The government entered 2010 with the expectation of calling an August double-dissolution election. Despite its misjudgments about the political potency of the emissions trading scheme issue since then, not enough has changed to rule out that month as the most likely time for the election.

The chief components of Labor's re-election pitch are already apparent. The government has been at first confused, then bemused and finally resigned to the realisation that its stimulus package has so far been the modern-day equivalent of Paul Keating's voteless recovery in 1996.

As my colleague Tim Colebatch pointed out in yesterday's Age, the latest jobless figure is equivalent to the August 2008 unemployment rate - the last reading before the global financial crisis began. So in terms of the jobs numbers, the crisis has passed, and Labor has secured exactly no political advantage.

Labor now understands that today's voters do not dwell on what has happened; they are interested in being told by the government about the next instalment. But they might be open to a reminder or two or several dozen about how Australia has fared under Rudd compared with the rest of the developed world.
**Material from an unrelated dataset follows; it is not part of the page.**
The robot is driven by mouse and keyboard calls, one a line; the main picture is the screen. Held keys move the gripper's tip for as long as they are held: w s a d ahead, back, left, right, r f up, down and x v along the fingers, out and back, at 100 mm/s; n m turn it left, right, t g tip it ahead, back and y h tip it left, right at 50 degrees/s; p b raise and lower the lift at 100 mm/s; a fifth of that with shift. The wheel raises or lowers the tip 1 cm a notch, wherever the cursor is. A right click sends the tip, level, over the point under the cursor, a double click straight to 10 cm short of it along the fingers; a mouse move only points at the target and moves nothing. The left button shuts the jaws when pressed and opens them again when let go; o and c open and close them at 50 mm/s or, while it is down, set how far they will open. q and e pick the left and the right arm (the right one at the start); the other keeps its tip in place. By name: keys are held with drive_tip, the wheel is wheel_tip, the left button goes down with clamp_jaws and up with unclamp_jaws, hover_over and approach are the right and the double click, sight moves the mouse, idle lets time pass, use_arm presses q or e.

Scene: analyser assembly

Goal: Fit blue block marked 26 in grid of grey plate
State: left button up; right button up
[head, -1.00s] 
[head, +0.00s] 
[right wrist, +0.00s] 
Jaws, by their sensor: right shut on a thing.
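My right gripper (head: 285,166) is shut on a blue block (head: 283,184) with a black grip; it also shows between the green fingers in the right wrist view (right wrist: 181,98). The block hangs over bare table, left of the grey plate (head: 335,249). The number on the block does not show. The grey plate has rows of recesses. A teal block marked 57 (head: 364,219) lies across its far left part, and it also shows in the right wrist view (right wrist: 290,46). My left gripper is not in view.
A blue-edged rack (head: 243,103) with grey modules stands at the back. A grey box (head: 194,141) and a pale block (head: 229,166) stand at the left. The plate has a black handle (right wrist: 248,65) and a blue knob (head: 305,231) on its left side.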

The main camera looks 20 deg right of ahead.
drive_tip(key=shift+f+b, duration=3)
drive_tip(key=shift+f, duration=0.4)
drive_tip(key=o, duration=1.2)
The message the government will want to attach to the resource rent tax from now will be to do with Rudd showing the fortitude to see it through, rather than the whys and wherefores of the tax proposal.

The hope is that he will demonstrate that he has learnt from his series of retreats in April, possibly reinforced by an announcement about his recommitment to a cap-and-trade carbon scheme early in a second term. After that it will be about the economy.

The international economy will be cast as a scary, uncertain place, while Australia under Labor has been a calm, prosperous nation led by a government that's made some serious mistakes but is determined to learn and do better. John Howard made the 2004 election about trust. This year it will be about risk, if Labor gets its way.

Shaun Carney is associate editor.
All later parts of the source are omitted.